As for the Temple Mount, the controversy over Jewish prayer on the Muslim holy site -- which is built on the ancient ruins of the Jewish temple -- is relatively new. Uri Ariel, the minister of construction, wants to see the building of the Third Temple. "Twenty years ago," Seidemann said, "the Temple Mount was not a contested site." Recently, the Hashemite Kingdom of Jordan has expressed serious concern, since according to the status quo Jordan is the custodian of the place. "Netanyahu has failed to rein in the pyromaniacs in his cabinet, and that is the real danger," he added, alluding to the early elections slated for March that may make Netanyahu look like a flaming leftist.

"We have seen the ascendancy of those people who have weaponized faith," Seidemann argued. The "radicalization" endemic in the atmosphere has made Abbas (a.k.a. Abu Mazen) say that "Jews are defiling the Temple Mount," he said, which he "regrets" since Abu Mazen said in the past that he recognized a Jewish attachment to the city. "This is not a religious freedom issue," Seidemann emphatically pointed out, referring to voices from the Pentagon who also see it as "a national, regional, and global security issue." The military men "understand that the relationship of the Arab and Muslim world to the West depends in many ways on how people see themselves vis-à-vis the Temple Mount. A sense of violation is dangerous," Seidemann said. He was the victim last July of an attack after visiting a Palestinian friend in East Jerusalem. "I was perceived as an occupier," he said. "When you crush legitimate forms of protest, as a variation on the theme of Robert Kennedy, you leave the field open to people who don't ask permission."

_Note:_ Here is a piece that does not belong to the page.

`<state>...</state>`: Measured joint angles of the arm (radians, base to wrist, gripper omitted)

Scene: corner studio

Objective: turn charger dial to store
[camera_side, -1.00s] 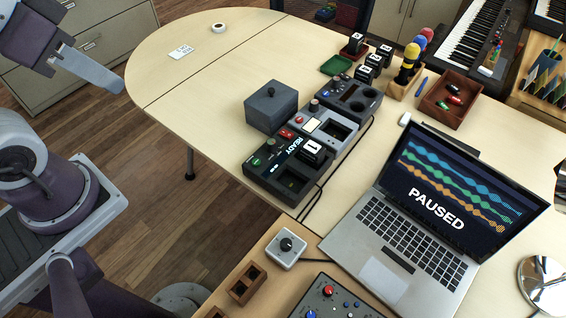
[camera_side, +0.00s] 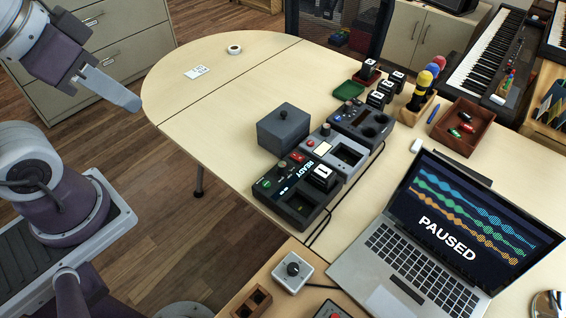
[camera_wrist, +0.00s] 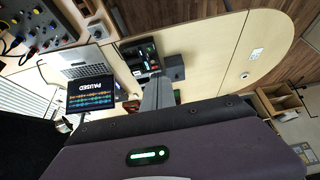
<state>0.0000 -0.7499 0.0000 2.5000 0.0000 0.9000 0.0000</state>
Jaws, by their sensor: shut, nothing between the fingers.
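The black charger unit (camera_side: 292,205) stands on the table with a lit READY display. It has a green button (camera_side: 265,183) and a small dark knob (camera_side: 282,166) near its left end; the knob's setting is too small to read. A black block with a white top (camera_side: 322,174) sits in it. My gripper (camera_side: 134,103) is shut and empty, raised at the upper left, well away from the charger. In the wrist view, my gripper's fingers (camera_wrist: 157,90) point towards the devices, and the charger shows only small and partly hidden.
A grey lidded box (camera_side: 283,130) stands behind the charger. Light grey (camera_side: 342,160) and dark grey units adjoin it. A white box with a black dial (camera_side: 293,270) is in front. A laptop reading PAUSED (camera_side: 430,235) stands right. The left tabletop is mostly clear.

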"The Palestinians of East Jerusalem are not predisposed to violence," Seidemann said, after Wright pressed him to continue on a line of inquiry about why people are seeing outbreaks of bloodshed. "A perfect storm of events have led them to say, 'We don't have a voice. We are Arab. We are run by a government that treats us at best with apathy and at worst as an alien, hostile population." (Unlike everywhere else in Palestine, East Jerusalemites live under the official jurisdiction of the Israelis.) They feel like they are "enemies of the state and the state is not theirs." Wright suggested that these episodes, their "moral culpability aside," "shouldn't shock us," adding, "I assume that's not a super-common view in Israel." The choice for Israel, Seidemann concluded, is whether they will continue to live as "a ghetto with an army." On the attitudes of Palestinians in the eastern half of a city both peoples claim as their own, he added, they believe "we have no future. That's the energy on the streets. And they're right."

Wright asked if Seidemann was ever able to put a fellow Israeli "in the shoes of a Palestinian in East Jerusalem." Seidemann countered that he was asking if he's a missionary. "Well, we need missionaries," Wright countered. Meanwhile, the oppressed population of East Jerusalem is telling the entire world they can't breathe.